Burkert, Walter. "Das Proömium des Parmenides und die Katabasis des Pythagoras." Phronesis 14 (1969): 1–30.

Cerri, Giovanni. "Cosmologia dell'Ade in Omero, Esiodo e Parmenide." Parola del passato 50 (1995): 437–467.

Cerri, Giovanni. Poema sulla natura, Parmenide di Elea: Introduzione, testo, traduzione, e note. Milan, 1999.

Couloubaritsis, Lambros. Mythe et philosophie chez Parménide. Brussels, 1990.

Coxon, A. H. The Fragments of Parmenides: A Critical Text with Introduction, Translation, the Ancient Testimonia, and a Commentary. Assen, Netherlands, 1986.

Diels, Hermann, and Walther Kranz. Die Fragmente der Vorsokratiker, vol. 1. Berlin, 1951. See pp. 217–246. Reference edition.

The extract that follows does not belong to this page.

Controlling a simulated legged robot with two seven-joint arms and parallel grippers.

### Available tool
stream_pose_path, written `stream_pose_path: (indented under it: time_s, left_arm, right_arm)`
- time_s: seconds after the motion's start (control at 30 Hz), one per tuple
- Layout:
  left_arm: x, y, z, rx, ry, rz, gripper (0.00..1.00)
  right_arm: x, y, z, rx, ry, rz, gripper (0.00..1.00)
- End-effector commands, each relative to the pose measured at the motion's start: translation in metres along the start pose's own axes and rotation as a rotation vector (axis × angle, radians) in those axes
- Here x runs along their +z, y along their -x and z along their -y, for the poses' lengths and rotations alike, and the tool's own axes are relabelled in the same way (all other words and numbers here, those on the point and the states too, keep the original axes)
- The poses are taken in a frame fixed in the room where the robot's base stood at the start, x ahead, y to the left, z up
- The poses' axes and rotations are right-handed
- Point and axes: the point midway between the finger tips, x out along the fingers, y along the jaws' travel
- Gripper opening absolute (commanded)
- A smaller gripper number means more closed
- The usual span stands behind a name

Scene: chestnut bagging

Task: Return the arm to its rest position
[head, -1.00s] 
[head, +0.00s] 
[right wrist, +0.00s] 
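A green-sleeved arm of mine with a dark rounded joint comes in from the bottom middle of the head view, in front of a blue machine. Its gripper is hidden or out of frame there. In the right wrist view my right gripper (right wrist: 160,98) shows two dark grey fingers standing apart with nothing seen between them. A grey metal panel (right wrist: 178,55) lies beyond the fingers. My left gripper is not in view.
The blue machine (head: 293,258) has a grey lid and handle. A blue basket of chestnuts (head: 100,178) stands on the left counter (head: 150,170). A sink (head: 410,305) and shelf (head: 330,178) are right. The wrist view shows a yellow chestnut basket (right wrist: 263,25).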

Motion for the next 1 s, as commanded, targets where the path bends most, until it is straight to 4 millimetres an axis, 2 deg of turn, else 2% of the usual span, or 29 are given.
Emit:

Frère, Jean. "Aurore, Eros, et Ananke: Autour des dieux parménidiennes." Études philosophiques 60 (1985): 459–470.

Jaeger, Werner Wilhelm. Theology of the Early Greek Philosophers. Oxford, 1947. See chap. 6.

Kingsley, Peter. In the Dark Places of Wisdom. Inverness, Calif., 1999.

Pellikaan-Engel, Maja E. Hesiod and Parmenides: A New View on Their Cosmologies and on Parmenides' Proem. Amsterdam, 1974.

Pugliese Carratelli, Giovanni. "La Theà di Parmenide." Parola del passato 43 (1988): 337–346.

Tarán, Leonardo. Parmenides: A Text with Translation, Commentary, and Critical Essays. Princeton, N.J., 1965.

Untersteiner, Mario. Parmenide:, Testimonianze e frammenti: Introduzione, traduzione, e commento. Florence, 1958.

West, Martin L. Early Greek Philosophy and the Orient. Oxford, 1971.